▸ WRITTEN TASK
Set down the data below without change, skipping the pictures it holds.

▬▬▬▬▬▬

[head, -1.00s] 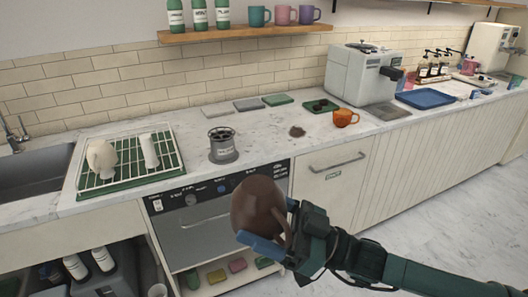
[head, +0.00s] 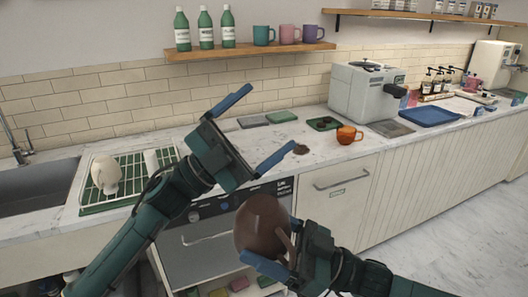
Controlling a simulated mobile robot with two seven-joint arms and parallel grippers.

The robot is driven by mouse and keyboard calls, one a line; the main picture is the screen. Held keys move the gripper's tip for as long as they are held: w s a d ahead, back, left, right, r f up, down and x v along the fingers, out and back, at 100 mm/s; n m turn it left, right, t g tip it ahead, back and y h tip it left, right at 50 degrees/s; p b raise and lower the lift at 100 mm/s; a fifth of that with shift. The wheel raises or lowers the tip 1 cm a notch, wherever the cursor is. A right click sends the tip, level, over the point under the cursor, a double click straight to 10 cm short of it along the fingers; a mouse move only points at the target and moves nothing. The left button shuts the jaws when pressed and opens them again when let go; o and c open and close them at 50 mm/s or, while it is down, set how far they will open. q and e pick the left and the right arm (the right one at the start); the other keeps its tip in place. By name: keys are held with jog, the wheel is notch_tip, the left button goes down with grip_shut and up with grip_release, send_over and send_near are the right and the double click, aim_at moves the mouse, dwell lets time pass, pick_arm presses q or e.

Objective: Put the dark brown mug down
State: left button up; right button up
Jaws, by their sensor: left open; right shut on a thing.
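The dark brown mug (head: 262,226) is held in my right gripper (head: 268,245), in front of the counter's front edge and the under-counter machine. It looks tipped over, with its handle toward the gripper. My right gripper is shut on it, with one blue finger showing below the mug. My left gripper (head: 258,128) is open and empty, above the counter and higher than the mug.
A green drying rack (head: 125,208) with a white object (head: 106,174) stands left. A coffee machine (head: 365,92) stands at the back.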

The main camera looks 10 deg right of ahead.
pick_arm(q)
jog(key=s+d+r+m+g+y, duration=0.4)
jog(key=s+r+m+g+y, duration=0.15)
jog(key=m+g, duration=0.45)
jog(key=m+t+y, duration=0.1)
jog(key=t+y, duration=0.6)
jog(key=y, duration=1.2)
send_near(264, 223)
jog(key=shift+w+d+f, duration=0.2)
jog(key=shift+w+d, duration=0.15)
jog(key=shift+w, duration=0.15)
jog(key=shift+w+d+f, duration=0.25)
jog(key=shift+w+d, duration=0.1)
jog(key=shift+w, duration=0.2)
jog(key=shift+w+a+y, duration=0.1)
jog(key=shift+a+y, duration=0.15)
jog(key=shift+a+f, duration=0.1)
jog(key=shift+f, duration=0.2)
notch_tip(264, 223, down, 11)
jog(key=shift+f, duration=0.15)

▬▬▬▬▬▬

▸ ANSWER FOR THIS EXERCISE
[head, -1.00s] 
[head, +0.00s] 
Controlling a simulated mobile robot with two seven-joint arms and parallel grippers.

The robot is driven by mouse and keyboard calls, one a line; the main picture is the screen. Held keys move the gripper's tip for as long as they are held: w s a d ahead, back, left, right, r f up, down and x v along the fingers, out and back, at 100 mm/s; n m turn it left, right, t g tip it ahead, back and y h tip it left, right at 50 degrees/s; p b raise and lower the lift at 100 mm/s; a fifth of that with shift. The wheel raises or lowers the tip 1 cm a notch, wherever the cursor is. A right click sends the tip, level, over the point under the cursor, a double click straight to 10 cm short of it along the fingers; a mouse move only points at the target and moves nothing. The left button shuts the jaws when pressed and opens them again when let go; o and c open and close them at 50 mm/s or, while it is down, set how far they will open. q and e pick the left and the right arm (the right one at the start); the other keeps its tip in place. By name: keys are held with jog, the wheel is notch_tip, the left button goes down with grip_shut and up with grip_release, send_over and send_near are the right and the double click, aim_at moves the mouse, dwell lets time pass, pick_arm presses q or e.

Objective: Put the dark brown mug down
State: left button up; right button up
Jaws, by their sensor: left open; right shut on a thing.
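The dark brown mug (head: 262,226) is held in my right gripper (head: 268,245), in front of the counter's front edge and the under-counter machine. It looks tipped over, with its handle toward the gripper. My right gripper is shut on it, with one blue finger showing below the mug. My left gripper (head: 258,128) is open and empty, above the counter and higher than the mug.
A green drying rack (head: 125,208) with a white object (head: 106,174) stands left. A coffee machine (head: 365,92) stands at the back.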

The main camera looks 10 deg right of ahead.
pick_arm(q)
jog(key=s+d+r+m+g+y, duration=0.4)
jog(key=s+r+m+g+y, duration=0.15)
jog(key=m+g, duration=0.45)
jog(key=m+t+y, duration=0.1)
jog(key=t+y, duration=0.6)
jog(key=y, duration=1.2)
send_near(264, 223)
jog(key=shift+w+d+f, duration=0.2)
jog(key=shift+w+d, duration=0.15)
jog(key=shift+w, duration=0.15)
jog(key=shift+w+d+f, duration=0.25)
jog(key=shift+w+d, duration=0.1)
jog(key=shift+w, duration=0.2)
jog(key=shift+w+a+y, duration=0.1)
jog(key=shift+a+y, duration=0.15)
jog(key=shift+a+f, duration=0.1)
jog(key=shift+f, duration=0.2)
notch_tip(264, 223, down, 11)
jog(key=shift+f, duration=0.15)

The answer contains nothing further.